The U.S. is in debt to the tune of $55 trillion, and the biggest creditor country is China. This phenomenon has many economic implications for China.
Why does China hold so much of the U.S. debt? First, the U.S. dollar is the country’s currency, and therefore the settlement of foreign trade is in dollars. Second, when dollars flow to China, to guarantee a balance in the total currency, dollars have to go back to the U.S. There are two ways to achieve this. One way is to purchase American products, but for China, these products are generally limited to agricultural products and Boeing aircrafts. Obviously, China cannot spend all of its dollars on these two things. The other way is to buy the national debt of the U.S.
To explore the root of this important issue, the question of why the U.S. is in so much debt needs to be addressed. The U.S. has a crucial asset: U.S. dollars. The U.S. can print as much dollars as it wants to buy products from across the world. Because of its democratic system of government, U.S. citizens have distinct welfare and freedom. This encourages people to consume beyond their means. That is, the seemingly “unlimited” availability of the U.S. dollar comes about by the U.S. government’s ability to “print” money and the willingness of other countries to purchase the U.S. government debt.
This raises the pivotal question of what impacts this phenomenon has on China.
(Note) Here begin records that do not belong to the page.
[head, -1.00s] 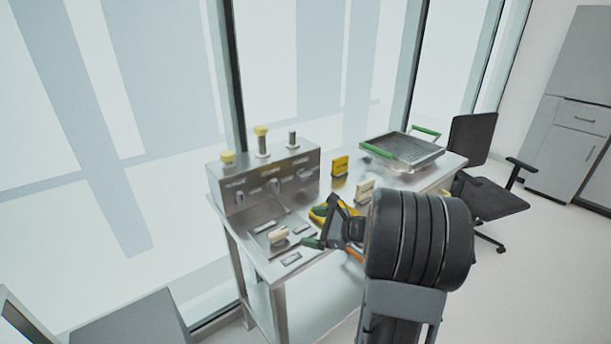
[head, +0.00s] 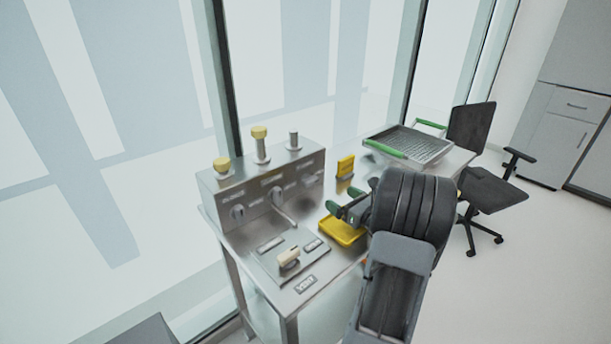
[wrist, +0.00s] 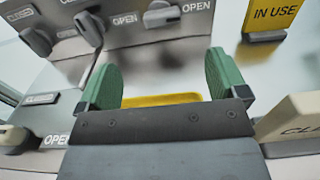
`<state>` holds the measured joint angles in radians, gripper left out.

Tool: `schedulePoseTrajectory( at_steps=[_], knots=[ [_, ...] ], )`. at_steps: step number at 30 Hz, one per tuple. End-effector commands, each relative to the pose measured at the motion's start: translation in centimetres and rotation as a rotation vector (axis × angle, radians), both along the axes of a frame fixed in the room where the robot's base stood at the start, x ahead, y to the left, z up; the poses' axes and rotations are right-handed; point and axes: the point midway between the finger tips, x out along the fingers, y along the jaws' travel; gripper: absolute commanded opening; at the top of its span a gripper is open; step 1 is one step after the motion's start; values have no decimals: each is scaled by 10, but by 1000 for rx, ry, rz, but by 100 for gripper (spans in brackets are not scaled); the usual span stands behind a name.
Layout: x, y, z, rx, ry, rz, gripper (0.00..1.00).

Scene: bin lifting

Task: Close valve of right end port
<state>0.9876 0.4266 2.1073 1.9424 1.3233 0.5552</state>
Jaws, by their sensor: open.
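A metal valve box (head: 258,190) stands on the bench with a row of dark knobs on its front. Its right end port (head: 294,141) is a bare metal post on top. The right knob (head: 309,180) sits below it; in the wrist view that knob (wrist: 160,15) is at the top, beside an OPEN label. The middle knob (wrist: 90,28) and left knob (wrist: 37,40) are to its left. My gripper (head: 340,208) is open and empty, right of the box and apart from it. Its green fingers also frame the wrist view (wrist: 160,82).
A yellow tray (head: 341,231) lies under my gripper. A yellow IN USE sign (head: 345,166) stands behind. A beige vent handle (head: 289,258) is in front of the box. A beige sign (wrist: 297,118) is close at right in the wrist view. A mesh basket (head: 412,143) sits farther right.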

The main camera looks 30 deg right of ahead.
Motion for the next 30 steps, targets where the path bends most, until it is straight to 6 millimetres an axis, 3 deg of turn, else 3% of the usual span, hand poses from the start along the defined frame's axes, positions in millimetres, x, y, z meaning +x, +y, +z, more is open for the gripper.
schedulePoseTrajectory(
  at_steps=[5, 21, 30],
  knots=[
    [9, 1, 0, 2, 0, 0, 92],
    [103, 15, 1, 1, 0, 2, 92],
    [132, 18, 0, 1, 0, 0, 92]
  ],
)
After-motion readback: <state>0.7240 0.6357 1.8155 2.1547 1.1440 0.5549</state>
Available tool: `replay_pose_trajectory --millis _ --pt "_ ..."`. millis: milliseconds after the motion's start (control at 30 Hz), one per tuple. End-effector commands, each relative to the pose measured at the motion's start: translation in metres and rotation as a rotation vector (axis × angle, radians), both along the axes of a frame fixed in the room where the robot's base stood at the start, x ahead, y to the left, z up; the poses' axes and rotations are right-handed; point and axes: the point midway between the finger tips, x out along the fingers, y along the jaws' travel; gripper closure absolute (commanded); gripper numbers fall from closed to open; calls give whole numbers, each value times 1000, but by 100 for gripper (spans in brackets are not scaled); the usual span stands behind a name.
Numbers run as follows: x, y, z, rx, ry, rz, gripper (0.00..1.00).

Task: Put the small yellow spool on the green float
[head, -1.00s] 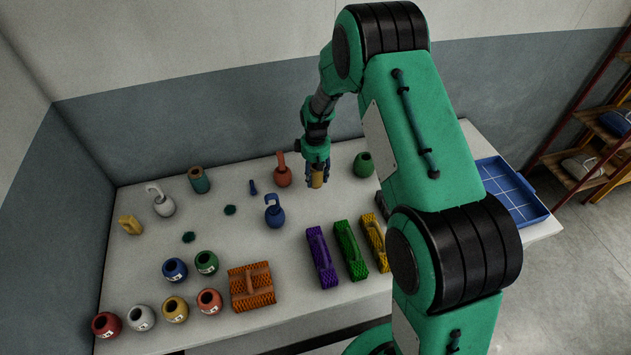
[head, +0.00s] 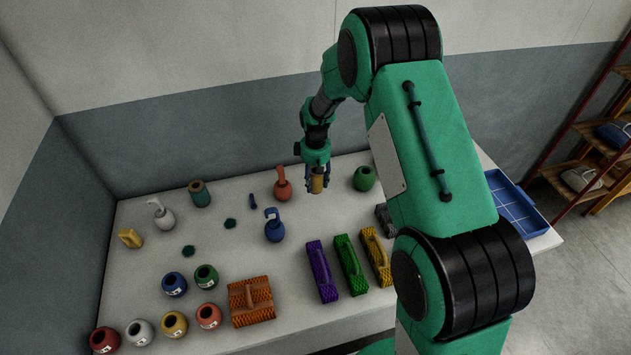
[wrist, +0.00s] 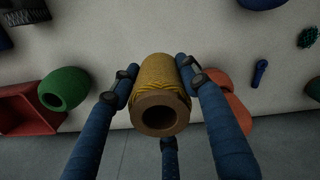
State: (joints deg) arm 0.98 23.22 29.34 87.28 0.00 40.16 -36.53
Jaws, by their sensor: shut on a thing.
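The small yellow spool (head: 317,184) is held in my gripper (head: 318,178) above the back of the white table. In the wrist view the spool (wrist: 160,92) sits between the blue fingers of my gripper (wrist: 160,85), its brown hollow end facing the camera. A green, rounded float-like thing with a dark opening (head: 364,178) stands just right of my gripper; it also shows at the left of the wrist view (wrist: 64,88). A second green one (head: 205,277) stands among the rounded pots at front left. I cannot tell which is the green float.
An orange bottle (head: 283,188) stands close left of my gripper, a blue one (head: 274,230) nearer the front. Purple (head: 321,272), green and yellow brushes lie in front. A red box (wrist: 25,108) is beside the green thing in the wrist view. A blue tray (head: 515,205) is at right.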

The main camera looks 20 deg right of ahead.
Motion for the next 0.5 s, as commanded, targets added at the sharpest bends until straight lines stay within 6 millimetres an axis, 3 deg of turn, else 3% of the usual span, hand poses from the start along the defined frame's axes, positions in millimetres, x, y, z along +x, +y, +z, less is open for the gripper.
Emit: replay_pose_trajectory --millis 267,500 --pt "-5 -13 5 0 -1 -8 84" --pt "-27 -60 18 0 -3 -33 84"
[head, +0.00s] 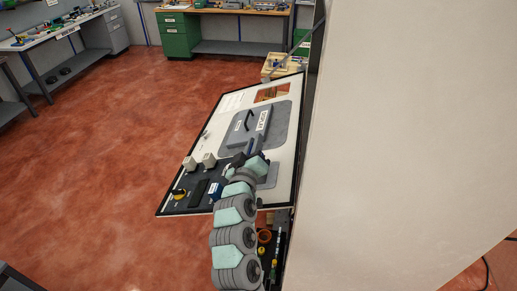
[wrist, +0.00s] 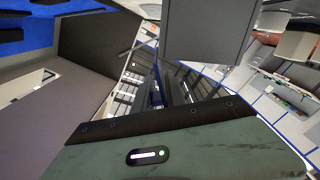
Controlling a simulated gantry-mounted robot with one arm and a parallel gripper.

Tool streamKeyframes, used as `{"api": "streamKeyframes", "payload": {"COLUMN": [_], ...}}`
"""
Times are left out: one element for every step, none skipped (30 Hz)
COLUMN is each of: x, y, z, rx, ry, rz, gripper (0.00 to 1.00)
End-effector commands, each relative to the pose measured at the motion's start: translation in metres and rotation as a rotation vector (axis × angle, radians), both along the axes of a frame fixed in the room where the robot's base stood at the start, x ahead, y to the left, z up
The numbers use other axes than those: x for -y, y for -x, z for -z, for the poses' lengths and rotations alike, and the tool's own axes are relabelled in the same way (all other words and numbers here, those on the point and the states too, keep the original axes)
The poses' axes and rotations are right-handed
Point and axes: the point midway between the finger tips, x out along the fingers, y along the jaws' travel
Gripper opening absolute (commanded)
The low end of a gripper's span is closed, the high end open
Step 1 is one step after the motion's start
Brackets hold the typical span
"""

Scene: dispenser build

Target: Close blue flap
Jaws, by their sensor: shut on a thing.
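My gripper (head: 251,160) is at the lower right part of the white panel, beside the grey cover. In the wrist view my gripper's dark fingers (wrist: 170,92) are close together with a thin blue strip (wrist: 156,93) between them. This strip looks like the edge of the blue flap. The gripper and arm hide most of the flap in the head view, so how far it stands open cannot be told.
A large pale wall (head: 410,120) stands close on the right. The red floor at left is clear.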

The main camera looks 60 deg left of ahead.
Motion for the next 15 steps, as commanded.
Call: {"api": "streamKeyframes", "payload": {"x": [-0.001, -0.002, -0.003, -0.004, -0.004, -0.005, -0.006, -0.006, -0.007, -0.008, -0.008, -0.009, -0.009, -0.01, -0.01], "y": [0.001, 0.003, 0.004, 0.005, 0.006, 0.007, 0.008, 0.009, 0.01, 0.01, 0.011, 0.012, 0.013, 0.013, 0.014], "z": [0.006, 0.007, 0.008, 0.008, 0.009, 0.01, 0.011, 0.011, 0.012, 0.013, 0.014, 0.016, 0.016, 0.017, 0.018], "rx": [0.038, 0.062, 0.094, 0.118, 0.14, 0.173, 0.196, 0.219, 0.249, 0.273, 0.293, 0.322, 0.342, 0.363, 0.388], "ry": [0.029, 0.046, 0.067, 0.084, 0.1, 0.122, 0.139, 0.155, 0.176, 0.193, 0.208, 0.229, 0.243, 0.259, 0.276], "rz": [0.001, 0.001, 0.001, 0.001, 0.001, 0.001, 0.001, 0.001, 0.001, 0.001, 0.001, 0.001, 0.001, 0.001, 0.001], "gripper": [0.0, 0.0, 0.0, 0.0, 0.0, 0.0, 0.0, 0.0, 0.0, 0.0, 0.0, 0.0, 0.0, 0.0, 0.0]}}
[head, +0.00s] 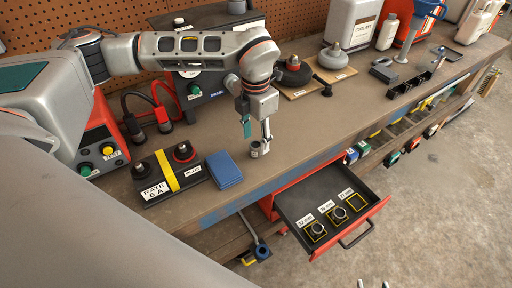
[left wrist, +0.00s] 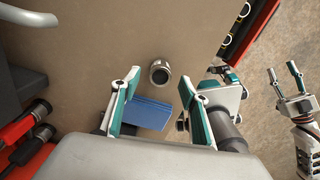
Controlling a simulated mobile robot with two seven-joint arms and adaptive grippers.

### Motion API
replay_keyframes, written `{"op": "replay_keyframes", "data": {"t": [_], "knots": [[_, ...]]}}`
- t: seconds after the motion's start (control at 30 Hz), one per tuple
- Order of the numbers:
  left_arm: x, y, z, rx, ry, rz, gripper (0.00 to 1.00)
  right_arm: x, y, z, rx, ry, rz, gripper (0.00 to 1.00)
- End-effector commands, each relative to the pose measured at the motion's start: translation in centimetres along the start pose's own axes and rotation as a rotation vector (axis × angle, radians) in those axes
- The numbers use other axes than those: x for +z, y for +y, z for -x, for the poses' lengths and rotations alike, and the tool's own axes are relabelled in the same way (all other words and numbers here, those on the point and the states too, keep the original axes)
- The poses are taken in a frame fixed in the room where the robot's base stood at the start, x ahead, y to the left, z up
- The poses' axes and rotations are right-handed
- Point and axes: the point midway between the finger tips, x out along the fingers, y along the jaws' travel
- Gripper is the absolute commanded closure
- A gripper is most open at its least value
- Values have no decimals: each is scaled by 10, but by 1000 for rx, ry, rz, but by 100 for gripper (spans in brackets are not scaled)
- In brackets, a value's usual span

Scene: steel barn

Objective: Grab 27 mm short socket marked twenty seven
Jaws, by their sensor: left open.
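A small silvery socket (head: 255,151) stands on the bench near its front edge; it also shows in the left wrist view (left wrist: 160,72). Its size mark is too small to read. My left gripper (head: 257,132) is open and points down right above the socket. In the left wrist view its fingers (left wrist: 159,80) are apart and the socket appears between and just beyond the tips. My right gripper (left wrist: 281,71) is open and empty, away from the bench. Only its fingertips (head: 373,284) show at the head view's bottom edge.
An open red drawer (head: 375,212) below the bench holds two sockets in yellow-outlined squares; the right square (head: 356,202) is empty. A blue pad (head: 224,169) and a black block with a yellow stripe (head: 150,187) lie left of the socket. Bench to its right is clear.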

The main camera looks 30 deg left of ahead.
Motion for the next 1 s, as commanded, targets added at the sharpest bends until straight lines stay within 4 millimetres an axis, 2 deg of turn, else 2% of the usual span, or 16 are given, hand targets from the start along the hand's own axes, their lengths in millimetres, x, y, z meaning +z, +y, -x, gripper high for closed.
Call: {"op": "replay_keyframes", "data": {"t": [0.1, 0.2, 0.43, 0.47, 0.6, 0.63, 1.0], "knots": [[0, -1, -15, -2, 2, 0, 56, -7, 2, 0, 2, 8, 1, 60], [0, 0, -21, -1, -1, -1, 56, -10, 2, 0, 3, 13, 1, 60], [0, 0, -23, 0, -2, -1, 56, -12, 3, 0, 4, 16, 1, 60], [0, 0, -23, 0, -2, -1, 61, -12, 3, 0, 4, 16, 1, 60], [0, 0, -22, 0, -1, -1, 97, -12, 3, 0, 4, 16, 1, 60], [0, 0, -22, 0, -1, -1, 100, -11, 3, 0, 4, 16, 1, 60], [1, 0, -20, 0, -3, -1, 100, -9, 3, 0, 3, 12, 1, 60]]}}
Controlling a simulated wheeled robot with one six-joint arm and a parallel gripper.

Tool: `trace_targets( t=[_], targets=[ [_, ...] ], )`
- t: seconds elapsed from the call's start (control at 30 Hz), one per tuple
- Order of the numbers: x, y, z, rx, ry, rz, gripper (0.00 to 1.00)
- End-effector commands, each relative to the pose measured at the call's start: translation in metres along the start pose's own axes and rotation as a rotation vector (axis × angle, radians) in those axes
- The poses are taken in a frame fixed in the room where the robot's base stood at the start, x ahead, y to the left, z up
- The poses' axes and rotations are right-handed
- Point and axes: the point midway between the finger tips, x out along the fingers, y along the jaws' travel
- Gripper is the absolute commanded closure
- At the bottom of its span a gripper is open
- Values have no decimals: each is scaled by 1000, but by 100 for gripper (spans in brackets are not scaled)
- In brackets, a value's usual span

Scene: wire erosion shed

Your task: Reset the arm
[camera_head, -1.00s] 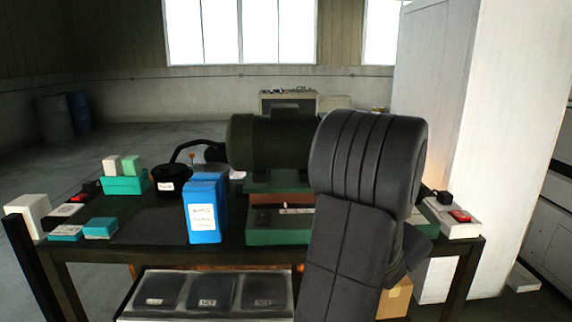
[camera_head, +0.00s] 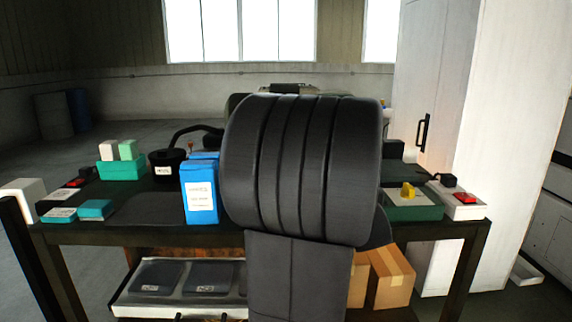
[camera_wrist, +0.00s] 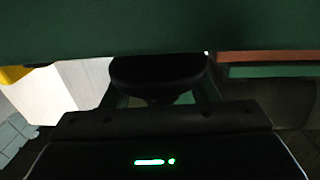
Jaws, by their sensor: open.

In recent years, the U.S. government has tried to push the appreciation of RMB to balance trade while reducing the amount of debt to China. However this results in heavy losses for China. In addition, China depends on exports, and if RMB appreciates, then export prices also increase, making Chinese exports less attractive to foreign buyers. This can lead to business failures and an increase in unemployment.
In sum, there is a fine balance between foreign debt and international trade. Attempts to strike this balance entail many economic implications for all parties involved.